[Begin Data to use]

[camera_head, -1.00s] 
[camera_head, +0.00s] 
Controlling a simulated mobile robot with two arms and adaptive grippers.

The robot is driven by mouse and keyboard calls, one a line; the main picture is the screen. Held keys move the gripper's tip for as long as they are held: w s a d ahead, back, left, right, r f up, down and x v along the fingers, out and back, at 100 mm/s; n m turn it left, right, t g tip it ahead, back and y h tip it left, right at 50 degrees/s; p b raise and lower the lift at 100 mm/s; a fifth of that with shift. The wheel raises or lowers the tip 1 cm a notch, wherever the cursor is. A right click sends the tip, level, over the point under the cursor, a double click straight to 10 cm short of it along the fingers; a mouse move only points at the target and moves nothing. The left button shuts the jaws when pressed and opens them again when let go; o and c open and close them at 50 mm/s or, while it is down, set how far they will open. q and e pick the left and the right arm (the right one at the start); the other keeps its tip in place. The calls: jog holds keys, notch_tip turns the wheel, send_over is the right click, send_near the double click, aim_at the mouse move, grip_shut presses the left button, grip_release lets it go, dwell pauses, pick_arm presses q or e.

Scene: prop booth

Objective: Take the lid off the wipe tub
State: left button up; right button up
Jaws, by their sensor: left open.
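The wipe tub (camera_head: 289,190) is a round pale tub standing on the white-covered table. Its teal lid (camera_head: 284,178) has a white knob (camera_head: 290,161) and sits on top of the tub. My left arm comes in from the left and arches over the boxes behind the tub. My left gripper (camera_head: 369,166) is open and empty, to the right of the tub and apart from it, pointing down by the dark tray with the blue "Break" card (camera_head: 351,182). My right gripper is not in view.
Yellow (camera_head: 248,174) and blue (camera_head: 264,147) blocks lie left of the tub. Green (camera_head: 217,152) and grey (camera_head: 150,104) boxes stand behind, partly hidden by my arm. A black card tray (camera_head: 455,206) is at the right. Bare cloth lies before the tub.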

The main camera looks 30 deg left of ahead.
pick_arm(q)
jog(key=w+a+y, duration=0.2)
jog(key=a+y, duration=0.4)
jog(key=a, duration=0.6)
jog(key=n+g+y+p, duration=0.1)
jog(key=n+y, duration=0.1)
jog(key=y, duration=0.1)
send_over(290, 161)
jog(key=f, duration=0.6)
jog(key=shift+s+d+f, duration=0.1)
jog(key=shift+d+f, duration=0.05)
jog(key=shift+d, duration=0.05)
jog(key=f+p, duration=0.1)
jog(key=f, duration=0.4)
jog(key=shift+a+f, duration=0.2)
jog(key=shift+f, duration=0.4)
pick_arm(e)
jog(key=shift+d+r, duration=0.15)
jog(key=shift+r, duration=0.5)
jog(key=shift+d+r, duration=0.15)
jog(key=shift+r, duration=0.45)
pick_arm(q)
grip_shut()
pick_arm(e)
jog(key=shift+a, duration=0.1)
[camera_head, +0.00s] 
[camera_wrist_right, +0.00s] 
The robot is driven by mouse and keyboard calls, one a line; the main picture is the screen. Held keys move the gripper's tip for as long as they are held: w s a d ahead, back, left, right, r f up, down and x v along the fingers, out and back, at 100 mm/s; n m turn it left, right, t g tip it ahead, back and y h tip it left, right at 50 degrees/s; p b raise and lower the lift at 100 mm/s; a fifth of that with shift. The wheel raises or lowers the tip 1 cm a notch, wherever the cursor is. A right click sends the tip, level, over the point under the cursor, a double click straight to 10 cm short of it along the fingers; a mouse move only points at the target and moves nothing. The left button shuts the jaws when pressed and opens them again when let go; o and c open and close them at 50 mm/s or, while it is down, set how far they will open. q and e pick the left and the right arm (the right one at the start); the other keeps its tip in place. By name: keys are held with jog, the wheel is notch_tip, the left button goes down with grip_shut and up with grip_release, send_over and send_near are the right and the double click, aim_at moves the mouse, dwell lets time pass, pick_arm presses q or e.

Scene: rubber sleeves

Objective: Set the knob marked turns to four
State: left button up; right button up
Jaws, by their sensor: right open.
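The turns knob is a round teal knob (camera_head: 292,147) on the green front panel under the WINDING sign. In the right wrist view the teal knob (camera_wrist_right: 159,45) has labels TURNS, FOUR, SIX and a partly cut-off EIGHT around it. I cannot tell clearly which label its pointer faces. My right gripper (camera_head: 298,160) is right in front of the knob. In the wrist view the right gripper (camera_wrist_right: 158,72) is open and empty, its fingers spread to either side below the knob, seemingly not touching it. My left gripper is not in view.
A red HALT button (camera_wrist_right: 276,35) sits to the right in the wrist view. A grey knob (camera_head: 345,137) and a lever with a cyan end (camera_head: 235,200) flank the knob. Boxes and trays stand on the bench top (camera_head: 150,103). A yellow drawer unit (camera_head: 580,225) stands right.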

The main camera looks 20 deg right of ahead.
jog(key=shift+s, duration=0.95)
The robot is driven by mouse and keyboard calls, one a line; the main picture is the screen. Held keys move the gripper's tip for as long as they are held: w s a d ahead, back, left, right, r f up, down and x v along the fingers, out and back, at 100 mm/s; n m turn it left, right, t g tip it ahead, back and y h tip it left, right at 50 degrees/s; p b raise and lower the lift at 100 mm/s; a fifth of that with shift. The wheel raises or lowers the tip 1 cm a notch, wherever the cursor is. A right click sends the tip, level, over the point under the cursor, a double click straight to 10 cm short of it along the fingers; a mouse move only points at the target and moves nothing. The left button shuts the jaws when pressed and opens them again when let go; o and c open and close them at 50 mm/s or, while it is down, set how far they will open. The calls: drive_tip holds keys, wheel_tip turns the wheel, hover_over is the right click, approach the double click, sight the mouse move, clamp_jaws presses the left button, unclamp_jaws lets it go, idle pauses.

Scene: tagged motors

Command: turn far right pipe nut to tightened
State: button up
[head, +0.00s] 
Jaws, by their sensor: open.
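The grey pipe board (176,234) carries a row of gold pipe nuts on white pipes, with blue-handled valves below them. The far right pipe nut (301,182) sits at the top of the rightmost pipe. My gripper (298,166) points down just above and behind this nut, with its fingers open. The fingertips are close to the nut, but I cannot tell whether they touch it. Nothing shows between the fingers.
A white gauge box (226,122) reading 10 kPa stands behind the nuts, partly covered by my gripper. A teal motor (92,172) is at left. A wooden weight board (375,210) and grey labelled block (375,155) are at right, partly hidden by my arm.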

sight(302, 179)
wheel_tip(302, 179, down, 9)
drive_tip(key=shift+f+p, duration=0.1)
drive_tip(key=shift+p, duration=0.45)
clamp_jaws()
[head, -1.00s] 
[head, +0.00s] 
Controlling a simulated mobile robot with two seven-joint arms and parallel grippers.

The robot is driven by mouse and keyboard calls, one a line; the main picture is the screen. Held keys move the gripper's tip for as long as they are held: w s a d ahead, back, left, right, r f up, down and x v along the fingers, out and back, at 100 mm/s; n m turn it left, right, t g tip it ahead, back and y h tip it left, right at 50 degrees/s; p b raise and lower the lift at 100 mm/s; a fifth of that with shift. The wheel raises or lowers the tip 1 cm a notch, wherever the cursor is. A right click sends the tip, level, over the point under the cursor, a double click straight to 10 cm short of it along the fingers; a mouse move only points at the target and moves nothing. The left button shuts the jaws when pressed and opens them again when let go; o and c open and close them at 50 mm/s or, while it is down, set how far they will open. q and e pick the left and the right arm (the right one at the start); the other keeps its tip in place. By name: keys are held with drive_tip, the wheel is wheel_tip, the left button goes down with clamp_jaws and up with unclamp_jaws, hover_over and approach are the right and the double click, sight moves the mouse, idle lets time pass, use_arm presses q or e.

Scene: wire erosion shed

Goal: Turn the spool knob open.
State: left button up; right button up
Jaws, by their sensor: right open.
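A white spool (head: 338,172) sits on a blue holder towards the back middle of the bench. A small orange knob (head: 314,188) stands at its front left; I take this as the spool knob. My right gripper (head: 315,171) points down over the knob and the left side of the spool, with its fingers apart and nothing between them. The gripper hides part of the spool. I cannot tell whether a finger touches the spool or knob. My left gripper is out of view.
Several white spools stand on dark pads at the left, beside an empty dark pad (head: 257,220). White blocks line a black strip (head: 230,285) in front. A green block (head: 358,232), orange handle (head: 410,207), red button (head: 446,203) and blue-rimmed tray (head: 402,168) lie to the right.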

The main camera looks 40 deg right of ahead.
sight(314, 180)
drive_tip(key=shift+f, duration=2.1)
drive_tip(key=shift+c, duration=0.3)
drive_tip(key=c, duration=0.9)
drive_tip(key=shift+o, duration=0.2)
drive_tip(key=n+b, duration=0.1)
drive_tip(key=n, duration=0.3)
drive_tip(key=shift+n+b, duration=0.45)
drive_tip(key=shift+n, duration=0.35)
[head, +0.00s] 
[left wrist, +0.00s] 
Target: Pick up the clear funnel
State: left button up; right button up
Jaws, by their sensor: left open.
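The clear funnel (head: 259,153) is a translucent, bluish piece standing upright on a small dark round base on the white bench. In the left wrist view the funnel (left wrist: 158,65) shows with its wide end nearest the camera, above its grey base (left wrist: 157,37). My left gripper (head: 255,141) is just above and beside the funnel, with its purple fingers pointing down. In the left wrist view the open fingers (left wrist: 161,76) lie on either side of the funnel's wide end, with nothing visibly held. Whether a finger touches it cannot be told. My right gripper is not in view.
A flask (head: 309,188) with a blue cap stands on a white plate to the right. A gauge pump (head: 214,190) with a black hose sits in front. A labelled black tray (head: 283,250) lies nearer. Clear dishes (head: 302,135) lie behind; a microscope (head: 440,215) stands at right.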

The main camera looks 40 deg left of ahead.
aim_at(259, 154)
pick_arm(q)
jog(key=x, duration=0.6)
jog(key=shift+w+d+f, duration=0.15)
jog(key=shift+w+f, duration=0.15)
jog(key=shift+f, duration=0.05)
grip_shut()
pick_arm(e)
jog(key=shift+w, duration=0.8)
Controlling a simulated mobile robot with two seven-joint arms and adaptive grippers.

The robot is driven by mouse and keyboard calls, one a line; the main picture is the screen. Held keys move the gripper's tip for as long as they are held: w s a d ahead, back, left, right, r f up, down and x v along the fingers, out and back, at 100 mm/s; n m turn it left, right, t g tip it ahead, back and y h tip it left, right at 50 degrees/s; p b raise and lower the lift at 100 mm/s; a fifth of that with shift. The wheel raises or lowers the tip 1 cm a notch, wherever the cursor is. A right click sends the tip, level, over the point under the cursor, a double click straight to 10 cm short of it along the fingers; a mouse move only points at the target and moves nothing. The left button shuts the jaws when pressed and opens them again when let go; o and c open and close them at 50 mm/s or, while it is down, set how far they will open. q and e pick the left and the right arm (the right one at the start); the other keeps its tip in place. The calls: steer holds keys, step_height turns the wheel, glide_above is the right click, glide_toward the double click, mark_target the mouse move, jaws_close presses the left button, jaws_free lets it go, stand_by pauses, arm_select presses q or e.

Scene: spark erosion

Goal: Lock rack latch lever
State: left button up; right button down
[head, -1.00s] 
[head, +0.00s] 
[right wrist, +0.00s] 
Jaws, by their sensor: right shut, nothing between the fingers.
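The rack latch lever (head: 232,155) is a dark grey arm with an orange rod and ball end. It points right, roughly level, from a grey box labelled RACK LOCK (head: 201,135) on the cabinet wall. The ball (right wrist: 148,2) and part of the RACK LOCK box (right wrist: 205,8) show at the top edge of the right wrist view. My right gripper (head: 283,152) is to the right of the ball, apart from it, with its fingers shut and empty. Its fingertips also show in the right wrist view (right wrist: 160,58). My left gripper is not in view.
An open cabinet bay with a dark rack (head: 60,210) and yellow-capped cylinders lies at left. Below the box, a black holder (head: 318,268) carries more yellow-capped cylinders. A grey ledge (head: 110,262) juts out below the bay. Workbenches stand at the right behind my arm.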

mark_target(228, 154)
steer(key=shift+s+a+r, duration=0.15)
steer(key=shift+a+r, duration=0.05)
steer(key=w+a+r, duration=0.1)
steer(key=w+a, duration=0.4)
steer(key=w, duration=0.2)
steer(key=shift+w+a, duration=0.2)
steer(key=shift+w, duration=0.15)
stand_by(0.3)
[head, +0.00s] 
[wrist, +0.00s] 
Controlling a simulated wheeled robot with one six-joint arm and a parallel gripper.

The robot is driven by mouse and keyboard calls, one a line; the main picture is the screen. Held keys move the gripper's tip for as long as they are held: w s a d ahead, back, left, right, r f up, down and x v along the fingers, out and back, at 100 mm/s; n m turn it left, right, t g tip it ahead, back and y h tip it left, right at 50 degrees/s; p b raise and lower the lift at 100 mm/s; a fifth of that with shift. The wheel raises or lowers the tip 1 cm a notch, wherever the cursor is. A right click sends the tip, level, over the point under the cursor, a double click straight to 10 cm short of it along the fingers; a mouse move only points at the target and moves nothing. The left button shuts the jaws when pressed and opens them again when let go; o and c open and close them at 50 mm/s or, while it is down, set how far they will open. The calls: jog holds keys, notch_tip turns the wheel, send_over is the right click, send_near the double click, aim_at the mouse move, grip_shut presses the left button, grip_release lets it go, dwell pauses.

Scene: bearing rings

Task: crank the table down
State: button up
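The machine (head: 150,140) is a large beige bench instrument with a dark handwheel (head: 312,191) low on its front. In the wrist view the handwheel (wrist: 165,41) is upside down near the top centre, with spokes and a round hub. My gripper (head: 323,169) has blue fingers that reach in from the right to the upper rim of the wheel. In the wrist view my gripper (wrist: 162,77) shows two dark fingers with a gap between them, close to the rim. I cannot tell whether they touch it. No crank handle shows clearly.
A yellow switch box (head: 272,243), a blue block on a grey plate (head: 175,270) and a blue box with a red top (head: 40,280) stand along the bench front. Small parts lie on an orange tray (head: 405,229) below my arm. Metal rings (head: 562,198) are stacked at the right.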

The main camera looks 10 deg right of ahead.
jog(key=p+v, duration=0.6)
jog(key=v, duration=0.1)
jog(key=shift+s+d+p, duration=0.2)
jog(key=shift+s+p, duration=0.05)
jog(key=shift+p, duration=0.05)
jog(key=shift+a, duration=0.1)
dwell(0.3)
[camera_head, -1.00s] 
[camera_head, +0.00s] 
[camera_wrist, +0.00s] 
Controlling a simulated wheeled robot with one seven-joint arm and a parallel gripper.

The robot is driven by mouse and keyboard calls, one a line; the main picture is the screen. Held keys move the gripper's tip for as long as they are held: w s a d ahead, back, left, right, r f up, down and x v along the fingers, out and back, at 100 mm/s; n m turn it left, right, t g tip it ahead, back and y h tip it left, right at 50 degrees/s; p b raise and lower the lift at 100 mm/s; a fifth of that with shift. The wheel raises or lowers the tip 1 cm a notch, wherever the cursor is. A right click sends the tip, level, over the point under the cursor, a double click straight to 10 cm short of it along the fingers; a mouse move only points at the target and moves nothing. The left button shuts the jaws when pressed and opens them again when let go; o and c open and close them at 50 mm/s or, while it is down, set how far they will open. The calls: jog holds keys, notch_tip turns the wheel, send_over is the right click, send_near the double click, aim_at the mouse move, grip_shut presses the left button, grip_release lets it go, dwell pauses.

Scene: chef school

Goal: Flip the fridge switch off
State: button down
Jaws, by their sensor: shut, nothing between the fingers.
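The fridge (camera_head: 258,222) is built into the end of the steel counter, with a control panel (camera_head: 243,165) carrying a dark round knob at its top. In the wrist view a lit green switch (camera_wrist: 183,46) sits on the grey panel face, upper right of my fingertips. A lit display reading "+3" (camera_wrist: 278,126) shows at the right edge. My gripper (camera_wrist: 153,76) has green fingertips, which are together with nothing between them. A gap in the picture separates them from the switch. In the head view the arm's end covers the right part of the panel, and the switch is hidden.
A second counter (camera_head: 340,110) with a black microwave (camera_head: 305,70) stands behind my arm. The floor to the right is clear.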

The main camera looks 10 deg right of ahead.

[End Data to use]

Requirements: Show all lines from the records above where the word "seven" occurs.

Task solution:
Controlling a simulated mobile robot with two seven-joint arms and parallel grippers.
Controlling a simulated mobile robot with two seven-joint arms and adaptive grippers.
Controlling a simulated wheeled robot with one seven-joint arm and a parallel gripper.

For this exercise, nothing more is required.